In a quadratic function, the vertex is a key feature. It's the point where the parabola changes direction. Understanding the vertex helps us understand the parabola's behavior. To find the vertex from the quadratic function given in standard form, we first use the formula for the vertex

• Recall the quadratic function: \( ax^2 + bx + c \).


• The vertex formula helps find the \(x\)-coordinate: \( h = -\frac{b}{2a} \).

Then, plug this value back into the function to find the \(y\)-coordinate, \(k\).
For the quadratic function \( f(x) = 2x^2 - 4x - 1 \):

• Calculate \(h\): \( h = -\frac{-4}{2 \times 2} = 1 \).


• Substitute \(h = 1\) into \(f(x)\) to find \(k\): \(f(1) = 2(1)^2 - 4(1) - 1 = -3\).

The vertex is \((1, -3)\). This point is crucial as it reveals the peak or dip of the parabola.

Quadratic functions are interesting because they can have a maximum or a minimum value. This is found at the vertex of the parabola.
If the parabola opens upwards, it has a minimum value. If it opens downwards, it has a maximum.

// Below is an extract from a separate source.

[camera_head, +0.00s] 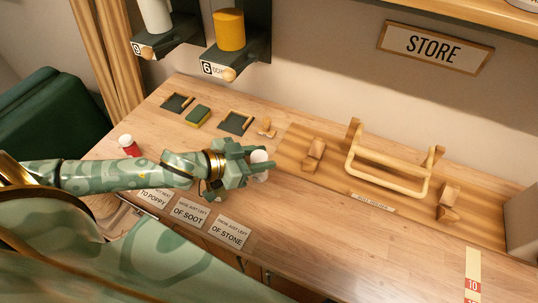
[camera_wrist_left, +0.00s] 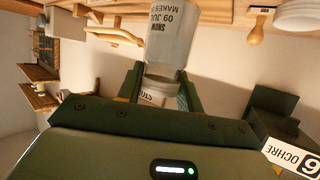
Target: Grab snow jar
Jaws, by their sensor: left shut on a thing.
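The snow jar (camera_head: 260,157) shows as a white round lid and a sliver of pale body at my left gripper, above the wooden table. In the left wrist view, the jar (camera_wrist_left: 170,38) is white with a label reading SNOW, upside down in the picture. My left gripper (camera_head: 249,160) is shut on it. In that view, the two green fingers (camera_wrist_left: 160,88) lie on either side of its lower part in the picture. A second piece with lettering shows between them, partly hidden. My right gripper is in neither view.
A jar with red contents (camera_head: 129,146) stands left, beside my left arm. A wooden rack with a looped handle (camera_head: 388,180) lies right. Label cards (camera_head: 189,211) line the front edge. An ochre jar (camera_head: 230,30) sits on a wall shelf.

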• For our function \( f(x) = 2x^2 - 4x - 1 \), the coefficient \(a = 2\) is positive.


• This means the parabola opens upwards, indicating a minimum value.


• The minimum value is the \(y\)-coordinate of the vertex, which is \(-3\).

Understanding whether a parabola has a maximum or minimum helps in knowing the range of values the function can take. This property is particularly useful in optimization problems.

The domain and range of quadratic functions describe all possible inputs and outputs of the function.
The domain of a quadratic function is always all real numbers.

• The function \(f(x)\) is defined for every real number \(x\).


• This means the domain is \(( -\infty , \infty )\).

For the range:

• It's determined by the direction the parabola opens.


• Since the parabola opens upwards and reaches a minimum at the vertex, the range starts at the vertex's \(y\)-coordinate \(-3\) and goes to infinity.

Thus, the range of \(f(x) = 2x^2 - 4x - 1\) is \([-3, \infty)\). Being able to calculate the domain and range allows us to fully understand the limits and possibilities of any quadratic function.